As project work I encourage my AP students to design and create their own working versions of these Robot Simulations from scratch.
"Ontogeny recapitulates Phylogeny" and so teaching should follow the path that technology developed. It only takes nine months for a fetus to 'recapitulate' millions of years of evolution, so it should only take a few months for students to learn how computer technology developed over a few decades, and then really understand it, instead of "standing on the shoulders of giants" with no comprehension of how they wound up there.

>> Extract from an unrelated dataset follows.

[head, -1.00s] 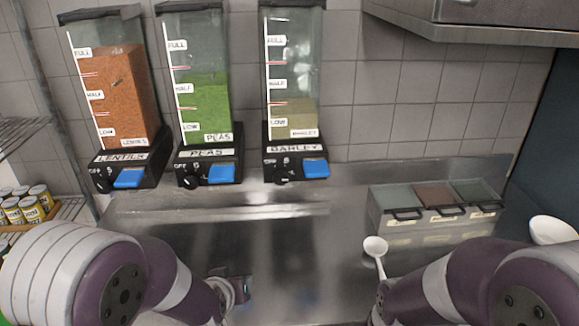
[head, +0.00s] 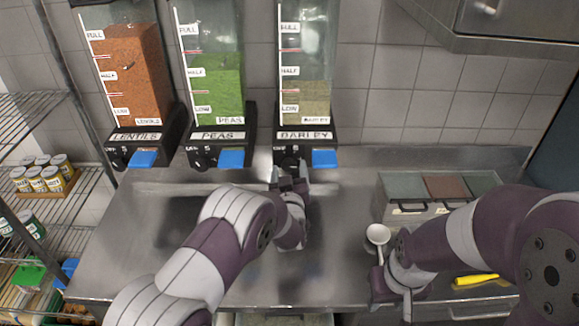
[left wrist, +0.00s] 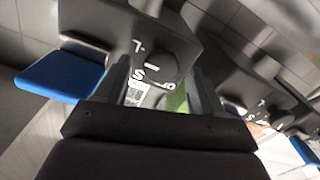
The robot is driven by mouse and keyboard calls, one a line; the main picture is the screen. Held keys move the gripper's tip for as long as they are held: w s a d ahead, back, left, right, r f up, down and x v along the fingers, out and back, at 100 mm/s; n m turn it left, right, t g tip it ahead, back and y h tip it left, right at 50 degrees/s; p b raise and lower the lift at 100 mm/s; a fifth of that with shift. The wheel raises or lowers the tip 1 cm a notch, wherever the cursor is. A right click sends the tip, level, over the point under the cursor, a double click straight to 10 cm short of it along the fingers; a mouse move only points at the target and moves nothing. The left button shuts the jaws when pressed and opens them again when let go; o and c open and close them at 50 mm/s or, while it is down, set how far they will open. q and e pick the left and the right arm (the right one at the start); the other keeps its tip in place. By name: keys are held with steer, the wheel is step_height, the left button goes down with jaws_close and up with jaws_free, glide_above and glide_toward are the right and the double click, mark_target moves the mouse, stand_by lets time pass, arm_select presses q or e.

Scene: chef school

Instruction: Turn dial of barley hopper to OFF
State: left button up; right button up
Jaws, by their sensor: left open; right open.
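The barley hopper (head: 305,100) is the rightmost of the three wall hoppers, with a black base and a blue lever (head: 324,158). Its black round dial (left wrist: 155,68) shows in the left wrist view, beside white S and L marks; I cannot tell which mark it points at. In the head view the dial is partly hidden by my left gripper (head: 289,172), which is open just below and in front of it. In the left wrist view the fingers stand on either side of the dial; contact is unclear. My right gripper (head: 388,290) is open over the counter, low at right.
The peas hopper (head: 215,85) and lentils hopper (head: 135,75) hang to the left. A white ladle (head: 377,234) and a lidded container box (head: 400,205) are near my right arm. A yellow-handled tool (head: 475,280) lies at right. The left counter (head: 140,225) is clear.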

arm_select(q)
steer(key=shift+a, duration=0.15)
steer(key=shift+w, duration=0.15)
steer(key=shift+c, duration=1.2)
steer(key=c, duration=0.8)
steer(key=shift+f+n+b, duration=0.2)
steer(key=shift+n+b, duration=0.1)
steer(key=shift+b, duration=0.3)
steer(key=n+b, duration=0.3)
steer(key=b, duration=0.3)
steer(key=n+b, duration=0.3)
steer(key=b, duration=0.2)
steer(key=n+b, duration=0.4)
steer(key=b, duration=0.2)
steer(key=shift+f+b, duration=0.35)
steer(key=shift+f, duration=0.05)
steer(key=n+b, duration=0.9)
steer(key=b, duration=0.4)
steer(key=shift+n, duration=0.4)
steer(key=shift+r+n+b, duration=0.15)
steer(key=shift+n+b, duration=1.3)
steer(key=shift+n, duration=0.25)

So, if you have been questioning how to do an objects-first curriculum, perhaps there is good reason that you have not done it already: it would be difficult for the students to leap to abstractions if they have no idea what is going on underneath. The textbook I use introduces Object Oriented programming ideas (classes) in Chapter 4, before If and Loops. What can be done at that point? Perhaps some of what you want to achieve: show that a sequence of steps can be made in to a Method that can be invoked by other code. Show that Instances with their own data can be managed -- two Employee objects for example. Show references to said objects.
But students have to start with the basics: a computer is a simple electrical machine that functions deterministically (as Ada Lovelace said) and cannot do other than what it is told. Further, all of the activity essentially involves comparing numbers and than branching. Nothing more. The very first thing that students should realize is that all of this technology is something that they could understand, that sensible people developed it in tiny steps over time, no super-geniuses were involved -- as Dijkstra would tell you -- and the students themselves could in fact arrive at most of the development themselves given time. And it did take a lot of time: the Normal Forms took a decade to be developed.
Students need to be able to own the whole thing, down to the register level, or they will not really comprehend what they are doing. Otherwise, there will be a "Let them eat cake" attitude because, like Marie Antoinette, they will be ignorant, and shielded from the truth, by those who should be instructing them.